— Start Material provided —
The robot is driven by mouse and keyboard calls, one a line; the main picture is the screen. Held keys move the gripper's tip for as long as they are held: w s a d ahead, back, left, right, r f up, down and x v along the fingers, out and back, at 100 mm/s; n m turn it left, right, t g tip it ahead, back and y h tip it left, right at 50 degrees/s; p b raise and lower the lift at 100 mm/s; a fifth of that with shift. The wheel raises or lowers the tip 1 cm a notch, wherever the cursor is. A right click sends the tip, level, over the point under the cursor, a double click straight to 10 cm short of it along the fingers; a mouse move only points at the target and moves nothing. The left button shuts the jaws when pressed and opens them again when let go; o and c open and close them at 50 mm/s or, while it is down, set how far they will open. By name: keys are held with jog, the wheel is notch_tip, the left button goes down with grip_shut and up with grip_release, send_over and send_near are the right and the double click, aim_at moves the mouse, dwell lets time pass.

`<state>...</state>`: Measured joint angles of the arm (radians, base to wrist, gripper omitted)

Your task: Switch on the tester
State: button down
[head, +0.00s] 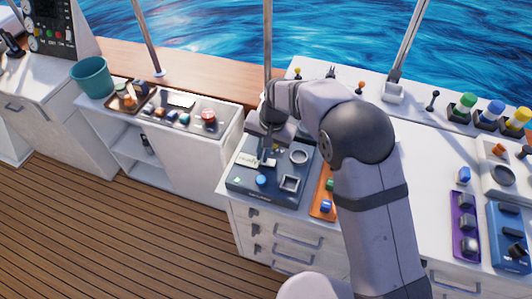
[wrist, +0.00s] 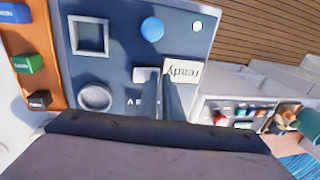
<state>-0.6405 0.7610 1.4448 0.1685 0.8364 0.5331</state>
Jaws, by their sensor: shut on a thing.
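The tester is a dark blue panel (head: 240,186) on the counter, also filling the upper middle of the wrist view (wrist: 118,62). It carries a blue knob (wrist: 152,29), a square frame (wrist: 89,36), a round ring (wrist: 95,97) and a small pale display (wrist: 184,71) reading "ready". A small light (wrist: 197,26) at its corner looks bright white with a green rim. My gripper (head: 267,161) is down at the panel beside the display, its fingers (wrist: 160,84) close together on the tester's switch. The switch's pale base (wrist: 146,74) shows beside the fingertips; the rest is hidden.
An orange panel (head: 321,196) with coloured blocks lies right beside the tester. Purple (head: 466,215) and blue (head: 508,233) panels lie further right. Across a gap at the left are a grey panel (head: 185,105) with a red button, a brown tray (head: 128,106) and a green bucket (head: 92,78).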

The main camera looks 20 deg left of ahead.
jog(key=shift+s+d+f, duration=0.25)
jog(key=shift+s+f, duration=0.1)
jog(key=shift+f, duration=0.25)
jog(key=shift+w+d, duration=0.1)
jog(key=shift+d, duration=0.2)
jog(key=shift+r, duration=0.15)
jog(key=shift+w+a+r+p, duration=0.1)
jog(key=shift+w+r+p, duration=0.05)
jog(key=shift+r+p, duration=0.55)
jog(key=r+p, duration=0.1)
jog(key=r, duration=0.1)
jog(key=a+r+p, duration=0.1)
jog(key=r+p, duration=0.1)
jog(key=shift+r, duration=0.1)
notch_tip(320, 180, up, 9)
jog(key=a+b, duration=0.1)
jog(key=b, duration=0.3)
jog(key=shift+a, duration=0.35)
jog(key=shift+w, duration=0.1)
— End Material provided —
** Exercise details **
The material above must be printed exactly, with its pictures left out.

** The output **
The robot is driven by mouse and keyboard calls, one a line; the main picture is the screen. Held keys move the gripper's tip for as long as they are held: w s a d ahead, back, left, right, r f up, down and x v along the fingers, out and back, at 100 mm/s; n m turn it left, right, t g tip it ahead, back and y h tip it left, right at 50 degrees/s; p b raise and lower the lift at 100 mm/s; a fifth of that with shift. The wheel raises or lowers the tip 1 cm a notch, wherever the cursor is. A right click sends the tip, level, over the point under the cursor, a double click straight to 10 cm short of it along the fingers; a mouse move only points at the target and moves nothing. The left button shuts the jaws when pressed and opens them again when let go; o and c open and close them at 50 mm/s or, while it is down, set how far they will open. By name: keys are held with jog, the wheel is notch_tip, the left button goes down with grip_shut and up with grip_release, send_over and send_near are the right and the double click, aim_at moves the mouse, dwell lets time pass.

`<state>...</state>`: Measured joint angles of the arm (radians, base to wrist, gripper omitted)

Your task: Switch on the tester
State: button down
[head, +0.00s] 
[wrist, +0.00s] 
<state>-0.6405 0.7610 1.4448 0.1685 0.8364 0.5331</state>
Jaws, by their sensor: shut on a thing.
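The tester is a dark blue panel (head: 240,186) on the counter, also filling the upper middle of the wrist view (wrist: 118,62). It carries a blue knob (wrist: 152,29), a square frame (wrist: 89,36), a round ring (wrist: 95,97) and a small pale display (wrist: 184,71) reading "ready". A small light (wrist: 197,26) at its corner looks bright white with a green rim. My gripper (head: 267,161) is down at the panel beside the display, its fingers (wrist: 160,84) close together on the tester's switch. The switch's pale base (wrist: 146,74) shows beside the fingertips; the rest is hidden.
An orange panel (head: 321,196) with coloured blocks lies right beside the tester. Purple (head: 466,215) and blue (head: 508,233) panels lie further right. Across a gap at the left are a grey panel (head: 185,105) with a red button, a brown tray (head: 128,106) and a green bucket (head: 92,78).

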The main camera looks 20 deg left of ahead.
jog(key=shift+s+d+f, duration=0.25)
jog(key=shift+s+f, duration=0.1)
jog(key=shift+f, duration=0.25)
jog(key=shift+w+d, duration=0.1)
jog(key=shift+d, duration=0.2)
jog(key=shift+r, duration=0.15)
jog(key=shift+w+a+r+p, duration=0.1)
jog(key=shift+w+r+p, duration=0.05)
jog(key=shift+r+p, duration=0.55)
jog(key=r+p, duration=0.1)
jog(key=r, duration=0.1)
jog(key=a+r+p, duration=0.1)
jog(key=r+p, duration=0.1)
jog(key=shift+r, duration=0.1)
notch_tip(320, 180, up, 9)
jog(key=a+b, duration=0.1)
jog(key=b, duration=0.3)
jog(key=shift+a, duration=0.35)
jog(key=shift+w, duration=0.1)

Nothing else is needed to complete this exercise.